By Bob Willis
Oct. 12 (Bloomberg) -- Prices paid to U.S. producers rose in September as oil costs climbed, while core inflation was less than forecast.
The 1.1 percent increase in total producer prices followed a 1.4 percent decline in August, the Labor Department said today in Washington. The core measure, which excludes fuel and food costs, rose 0.1 percent after a 0.2 percent gain in August.
Federal Reserve officials have said they continue to monitor inflation ``carefully'' after they cut interest rates for the first time in four years last month. They said in their Sept. 18 statement that the latest figures had ``improved modestly.''
``The stronger-than-expected PPI report should add some upside risks to next week's headline CPI number,'' said Zach Pandl, economist at Lehman Brothers Holdings Inc. The Labor Department next week reports on the consumer price index.
Another government report today added to evidence that consumer demand will help the economy avoid a recession. Retail sales increased 0.6 percent in September, more than forecast, following a 0.3 percent gain the prior month, the Commerce Department said. Purchases excluding automobiles rose 0.4 percent.
The yield on the benchmark 10-year note rose to 4.70 percent at 8:57 a.m. in New York, from 4.64 percent late yesterday.
Economists had forecast producer prices would rise 0.5 percent, according to the median of 73 projections in a Bloomberg News survey. Estimates of the increase ranged from 0.2 percent to 1.2 percent. Core prices were forecast to rise 0.2 percent.
Over the past 12 months, producer prices rose 4.4 percent, compared with a 2.2 percent rise in the 12 months through August. Producer prices excluding food and energy rose 2.0 percent in the year through September.
Trading in Fed funds futures suggests investors expect the Fed to hold its benchmark lending rate at 4.75 percent at its Oct. 31 meeting, after lowering it a half point on Sept. 18 in the first cut in four years. Futures trading points to a probable quarter-point reduction at the Fed's December meeting.
Fed's Outlook
In the minutes of their September meeting, released Oct. 10, Fed policy makers signaled they were in no hurry to reduce interest rates again because they aren't convinced the U.S. economic expansion is ending.
``Further actions would depend on how economic prospects were affected by evolving market developments and by other factors,'' according to the records. Fed officials continued to express concern about inflation, citing labor costs and a weaker dollar, the minutes showed.
The Fed's preferred price gauge, which excludes food and energy costs, rose 1.8 percent in August from a year earlier, the third straight month within the 1 percent to 2 percent comfort range stated by several officials. Policy makers ``were a little more confident'' the decline ``would be sustained,'' the minutes showed.
Energy Costs Jump
The increase in wholesale prices last month was led by a 4.1 percent gain in energy costs that was the biggest since November. Costs for gasoline, natural gas, heating oil and diesel fuel all rose.

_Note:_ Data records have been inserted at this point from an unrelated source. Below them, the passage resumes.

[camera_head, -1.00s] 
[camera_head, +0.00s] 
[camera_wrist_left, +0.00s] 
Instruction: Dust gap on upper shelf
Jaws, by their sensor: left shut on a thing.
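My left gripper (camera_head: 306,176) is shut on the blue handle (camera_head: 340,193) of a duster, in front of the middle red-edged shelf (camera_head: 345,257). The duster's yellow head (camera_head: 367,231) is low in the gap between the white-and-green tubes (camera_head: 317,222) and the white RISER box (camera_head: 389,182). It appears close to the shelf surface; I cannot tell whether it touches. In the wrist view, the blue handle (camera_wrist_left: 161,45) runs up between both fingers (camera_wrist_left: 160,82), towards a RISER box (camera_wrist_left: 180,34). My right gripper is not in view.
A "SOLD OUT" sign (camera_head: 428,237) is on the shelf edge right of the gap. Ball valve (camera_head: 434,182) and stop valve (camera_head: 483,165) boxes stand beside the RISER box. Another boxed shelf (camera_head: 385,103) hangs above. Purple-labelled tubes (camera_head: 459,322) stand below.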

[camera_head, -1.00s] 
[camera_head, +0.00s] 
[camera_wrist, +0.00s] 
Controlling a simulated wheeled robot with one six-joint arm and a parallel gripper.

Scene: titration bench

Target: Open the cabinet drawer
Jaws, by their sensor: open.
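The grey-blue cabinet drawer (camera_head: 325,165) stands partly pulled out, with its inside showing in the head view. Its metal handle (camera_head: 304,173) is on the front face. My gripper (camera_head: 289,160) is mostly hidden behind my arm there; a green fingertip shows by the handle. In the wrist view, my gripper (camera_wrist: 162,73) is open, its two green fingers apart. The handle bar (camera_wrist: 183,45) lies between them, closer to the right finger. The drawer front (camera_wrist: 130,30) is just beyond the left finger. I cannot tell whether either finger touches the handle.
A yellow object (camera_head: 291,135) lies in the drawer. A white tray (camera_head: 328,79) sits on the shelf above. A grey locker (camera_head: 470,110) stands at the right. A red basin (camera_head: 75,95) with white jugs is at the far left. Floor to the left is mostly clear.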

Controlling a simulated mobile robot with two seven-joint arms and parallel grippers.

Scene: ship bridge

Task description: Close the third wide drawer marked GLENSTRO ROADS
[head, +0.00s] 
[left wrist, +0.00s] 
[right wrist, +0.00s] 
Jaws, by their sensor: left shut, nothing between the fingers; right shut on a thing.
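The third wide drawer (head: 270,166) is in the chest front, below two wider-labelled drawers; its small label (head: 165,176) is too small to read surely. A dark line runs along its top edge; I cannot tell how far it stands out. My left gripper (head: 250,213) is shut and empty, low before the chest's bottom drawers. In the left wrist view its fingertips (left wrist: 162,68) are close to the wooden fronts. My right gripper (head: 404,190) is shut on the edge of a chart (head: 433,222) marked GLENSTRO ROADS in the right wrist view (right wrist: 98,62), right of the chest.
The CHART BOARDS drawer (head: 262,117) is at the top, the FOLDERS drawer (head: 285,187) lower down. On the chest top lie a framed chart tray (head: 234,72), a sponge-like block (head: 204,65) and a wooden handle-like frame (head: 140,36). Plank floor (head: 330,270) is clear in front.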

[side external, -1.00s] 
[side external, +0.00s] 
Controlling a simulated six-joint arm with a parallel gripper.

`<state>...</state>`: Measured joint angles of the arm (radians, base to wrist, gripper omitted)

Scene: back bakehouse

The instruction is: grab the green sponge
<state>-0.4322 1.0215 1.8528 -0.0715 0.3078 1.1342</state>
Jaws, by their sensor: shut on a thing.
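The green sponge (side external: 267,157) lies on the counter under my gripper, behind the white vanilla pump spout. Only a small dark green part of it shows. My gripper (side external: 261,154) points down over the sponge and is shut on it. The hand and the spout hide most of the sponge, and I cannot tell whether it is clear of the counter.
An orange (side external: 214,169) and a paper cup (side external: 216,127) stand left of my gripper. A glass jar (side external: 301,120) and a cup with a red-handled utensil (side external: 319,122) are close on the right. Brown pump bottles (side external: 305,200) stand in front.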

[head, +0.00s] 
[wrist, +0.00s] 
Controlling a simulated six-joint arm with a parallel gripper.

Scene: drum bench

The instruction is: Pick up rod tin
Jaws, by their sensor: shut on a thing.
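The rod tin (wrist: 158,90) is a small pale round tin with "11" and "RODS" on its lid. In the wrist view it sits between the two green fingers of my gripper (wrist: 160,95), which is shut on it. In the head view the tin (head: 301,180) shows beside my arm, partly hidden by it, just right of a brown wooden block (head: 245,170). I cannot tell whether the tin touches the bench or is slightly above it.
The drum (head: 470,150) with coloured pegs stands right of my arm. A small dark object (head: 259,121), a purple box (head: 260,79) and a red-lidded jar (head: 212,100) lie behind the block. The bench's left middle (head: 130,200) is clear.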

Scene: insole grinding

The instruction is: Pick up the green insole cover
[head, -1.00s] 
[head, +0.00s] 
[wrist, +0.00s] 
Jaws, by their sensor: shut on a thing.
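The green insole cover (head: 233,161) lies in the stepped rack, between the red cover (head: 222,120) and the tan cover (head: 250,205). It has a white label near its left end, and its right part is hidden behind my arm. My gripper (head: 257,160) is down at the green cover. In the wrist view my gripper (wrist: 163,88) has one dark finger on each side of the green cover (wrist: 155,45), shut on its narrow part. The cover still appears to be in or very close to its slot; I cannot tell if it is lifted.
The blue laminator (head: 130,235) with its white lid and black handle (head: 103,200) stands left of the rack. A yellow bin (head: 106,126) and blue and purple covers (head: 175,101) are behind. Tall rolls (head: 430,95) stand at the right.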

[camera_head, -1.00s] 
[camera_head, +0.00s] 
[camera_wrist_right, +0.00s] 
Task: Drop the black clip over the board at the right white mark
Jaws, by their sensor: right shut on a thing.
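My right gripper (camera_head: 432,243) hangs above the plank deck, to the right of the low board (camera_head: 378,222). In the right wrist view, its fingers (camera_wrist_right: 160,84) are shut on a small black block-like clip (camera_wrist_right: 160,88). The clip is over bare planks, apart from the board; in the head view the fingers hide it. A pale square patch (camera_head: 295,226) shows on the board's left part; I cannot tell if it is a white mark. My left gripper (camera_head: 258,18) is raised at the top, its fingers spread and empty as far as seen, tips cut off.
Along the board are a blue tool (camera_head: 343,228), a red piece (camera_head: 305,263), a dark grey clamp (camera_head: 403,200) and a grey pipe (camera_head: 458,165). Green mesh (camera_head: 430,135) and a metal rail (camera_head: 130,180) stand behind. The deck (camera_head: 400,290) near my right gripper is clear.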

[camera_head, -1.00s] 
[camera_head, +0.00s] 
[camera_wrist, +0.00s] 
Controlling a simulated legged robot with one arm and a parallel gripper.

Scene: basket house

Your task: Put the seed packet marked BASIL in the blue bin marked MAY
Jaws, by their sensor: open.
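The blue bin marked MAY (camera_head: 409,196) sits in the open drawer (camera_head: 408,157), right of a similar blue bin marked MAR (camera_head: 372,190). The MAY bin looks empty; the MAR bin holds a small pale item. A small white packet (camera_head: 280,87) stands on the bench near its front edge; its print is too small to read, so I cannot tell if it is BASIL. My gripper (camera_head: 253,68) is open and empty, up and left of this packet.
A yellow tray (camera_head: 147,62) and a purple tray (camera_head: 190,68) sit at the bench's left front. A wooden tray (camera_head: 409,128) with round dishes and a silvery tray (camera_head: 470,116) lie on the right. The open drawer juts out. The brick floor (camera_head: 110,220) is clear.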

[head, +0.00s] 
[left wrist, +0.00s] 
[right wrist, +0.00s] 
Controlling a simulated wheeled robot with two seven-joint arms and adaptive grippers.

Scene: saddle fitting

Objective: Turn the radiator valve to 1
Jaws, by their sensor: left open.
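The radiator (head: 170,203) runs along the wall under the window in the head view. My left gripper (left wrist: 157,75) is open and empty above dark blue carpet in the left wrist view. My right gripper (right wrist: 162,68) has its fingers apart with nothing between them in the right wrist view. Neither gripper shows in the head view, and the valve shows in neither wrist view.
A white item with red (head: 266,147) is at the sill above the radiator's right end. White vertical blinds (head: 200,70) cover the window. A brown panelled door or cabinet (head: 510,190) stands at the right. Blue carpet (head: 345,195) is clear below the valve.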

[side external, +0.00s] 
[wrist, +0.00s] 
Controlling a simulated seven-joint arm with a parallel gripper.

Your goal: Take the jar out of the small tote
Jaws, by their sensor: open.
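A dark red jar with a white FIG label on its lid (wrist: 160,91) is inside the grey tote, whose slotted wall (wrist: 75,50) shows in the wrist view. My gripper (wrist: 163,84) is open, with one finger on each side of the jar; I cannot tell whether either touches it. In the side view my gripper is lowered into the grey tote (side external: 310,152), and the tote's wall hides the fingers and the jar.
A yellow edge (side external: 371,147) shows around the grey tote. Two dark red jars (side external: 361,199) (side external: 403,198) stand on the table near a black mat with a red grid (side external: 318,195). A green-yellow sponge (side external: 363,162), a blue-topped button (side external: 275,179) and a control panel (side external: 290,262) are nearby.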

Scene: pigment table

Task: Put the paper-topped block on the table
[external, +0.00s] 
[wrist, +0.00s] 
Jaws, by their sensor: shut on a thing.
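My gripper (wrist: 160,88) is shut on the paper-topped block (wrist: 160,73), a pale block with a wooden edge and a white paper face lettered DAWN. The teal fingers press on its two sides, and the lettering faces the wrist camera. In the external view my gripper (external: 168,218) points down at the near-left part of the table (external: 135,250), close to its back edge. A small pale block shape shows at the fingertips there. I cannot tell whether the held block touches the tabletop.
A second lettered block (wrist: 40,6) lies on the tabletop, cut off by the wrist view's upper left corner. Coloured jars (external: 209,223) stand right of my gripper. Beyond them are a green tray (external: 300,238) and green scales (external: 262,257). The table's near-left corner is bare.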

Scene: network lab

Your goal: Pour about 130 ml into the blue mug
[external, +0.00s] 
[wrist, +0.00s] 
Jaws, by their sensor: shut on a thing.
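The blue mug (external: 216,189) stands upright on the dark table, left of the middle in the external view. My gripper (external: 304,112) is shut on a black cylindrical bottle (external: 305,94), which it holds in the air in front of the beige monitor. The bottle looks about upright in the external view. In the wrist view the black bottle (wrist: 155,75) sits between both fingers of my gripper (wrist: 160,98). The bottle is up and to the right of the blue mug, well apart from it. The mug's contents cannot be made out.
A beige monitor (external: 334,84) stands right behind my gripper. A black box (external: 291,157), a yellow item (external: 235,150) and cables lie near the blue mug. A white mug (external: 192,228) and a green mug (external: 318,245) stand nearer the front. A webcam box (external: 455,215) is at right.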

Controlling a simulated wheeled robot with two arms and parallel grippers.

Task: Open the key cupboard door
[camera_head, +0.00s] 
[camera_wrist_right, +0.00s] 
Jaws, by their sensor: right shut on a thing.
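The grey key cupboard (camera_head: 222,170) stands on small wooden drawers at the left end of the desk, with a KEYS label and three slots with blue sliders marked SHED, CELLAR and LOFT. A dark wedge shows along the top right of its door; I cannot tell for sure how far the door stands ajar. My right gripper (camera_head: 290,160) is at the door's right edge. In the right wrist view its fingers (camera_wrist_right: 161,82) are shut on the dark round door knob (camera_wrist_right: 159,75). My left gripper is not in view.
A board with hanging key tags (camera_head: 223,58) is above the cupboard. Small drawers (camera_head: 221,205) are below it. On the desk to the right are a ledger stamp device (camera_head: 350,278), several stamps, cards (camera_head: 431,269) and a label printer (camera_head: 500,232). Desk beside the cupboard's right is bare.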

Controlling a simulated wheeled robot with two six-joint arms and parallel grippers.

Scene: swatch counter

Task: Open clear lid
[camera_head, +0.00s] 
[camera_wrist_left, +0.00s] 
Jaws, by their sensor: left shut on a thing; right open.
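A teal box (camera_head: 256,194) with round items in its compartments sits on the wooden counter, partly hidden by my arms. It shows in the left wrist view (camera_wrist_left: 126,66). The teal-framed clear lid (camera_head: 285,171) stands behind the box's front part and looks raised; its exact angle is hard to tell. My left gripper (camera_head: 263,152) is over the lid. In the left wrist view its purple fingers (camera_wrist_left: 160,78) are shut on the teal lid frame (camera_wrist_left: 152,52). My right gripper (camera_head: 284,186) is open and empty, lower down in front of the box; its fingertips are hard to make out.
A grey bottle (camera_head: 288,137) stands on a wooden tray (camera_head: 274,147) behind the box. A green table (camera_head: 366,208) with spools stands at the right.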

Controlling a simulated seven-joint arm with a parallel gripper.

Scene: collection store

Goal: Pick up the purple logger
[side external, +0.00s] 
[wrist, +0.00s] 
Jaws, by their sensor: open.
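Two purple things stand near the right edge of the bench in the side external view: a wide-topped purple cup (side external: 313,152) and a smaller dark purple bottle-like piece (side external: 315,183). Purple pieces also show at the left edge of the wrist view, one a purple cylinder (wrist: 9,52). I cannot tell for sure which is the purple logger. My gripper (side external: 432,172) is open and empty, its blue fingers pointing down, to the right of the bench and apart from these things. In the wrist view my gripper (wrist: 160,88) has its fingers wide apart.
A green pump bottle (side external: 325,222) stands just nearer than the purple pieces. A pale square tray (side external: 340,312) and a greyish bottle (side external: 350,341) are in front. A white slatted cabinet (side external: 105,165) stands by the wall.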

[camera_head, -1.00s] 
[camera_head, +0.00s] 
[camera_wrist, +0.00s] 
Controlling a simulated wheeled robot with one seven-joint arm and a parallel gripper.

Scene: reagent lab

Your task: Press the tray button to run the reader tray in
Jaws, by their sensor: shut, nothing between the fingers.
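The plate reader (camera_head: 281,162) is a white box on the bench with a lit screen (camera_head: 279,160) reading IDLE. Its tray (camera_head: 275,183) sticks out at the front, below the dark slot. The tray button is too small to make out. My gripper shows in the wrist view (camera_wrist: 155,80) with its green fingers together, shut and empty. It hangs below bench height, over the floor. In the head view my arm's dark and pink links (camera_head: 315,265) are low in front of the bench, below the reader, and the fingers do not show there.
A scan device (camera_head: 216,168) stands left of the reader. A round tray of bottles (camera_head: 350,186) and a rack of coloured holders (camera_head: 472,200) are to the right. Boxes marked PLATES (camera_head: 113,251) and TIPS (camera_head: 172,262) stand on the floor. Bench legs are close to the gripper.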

Costs of intermediate goods, such as steel used in earlier stages of production, increased 0.4 percent in September, after a 1.2 percent decline in August. They were up 4.2 percent from a year ago.
Excluding food and energy, intermediate prices rose 0.1 percent and were up 1.7 percent from September 2006.
Prices for raw materials, or so-called crude goods, rose 0.1 percent.
The cost of consumer goods rose 1.5 percent as food costs rose 1.5 percent. Prices for capital goods fell 0.1 percent.
The producer-price report is the second of three monthly inflation gauges. The government said on Oct. 11 that import prices rose 1 percent in September because of higher oil costs, while prices excluding food and energy fell 0.2 percent, the biggest decline since October 2006. Results for consumer prices will be issued Oct. 17.
Raising Prices
Faced with rising commodity costs, some companies are raising prices to maintain their profit margins.
Kimberly-Clark Corp., the maker of Huggies diapers, said Oct 9 it's raising prices in the U.S. 4 percent to 7 percent on Feb. 3 to counter higher raw material and energy costs. The increases will affect products in the company's consumer tissue and baby and childcare businesses, the Dallas-based company said in a statement.
``The increases are necessary to offset significant inflationary pressure from higher raw material and energy costs,'' the company said.
Some companies aren't passing on all their cost increases to consumers.
``We pass on a lower rate of price increases to consumers than we are feeling in our input costs,'' said Stephen Sanger, chairman of food processor General Mills Inc. yesterday at the annual Business Council meeting in Williamsburg, Virginia.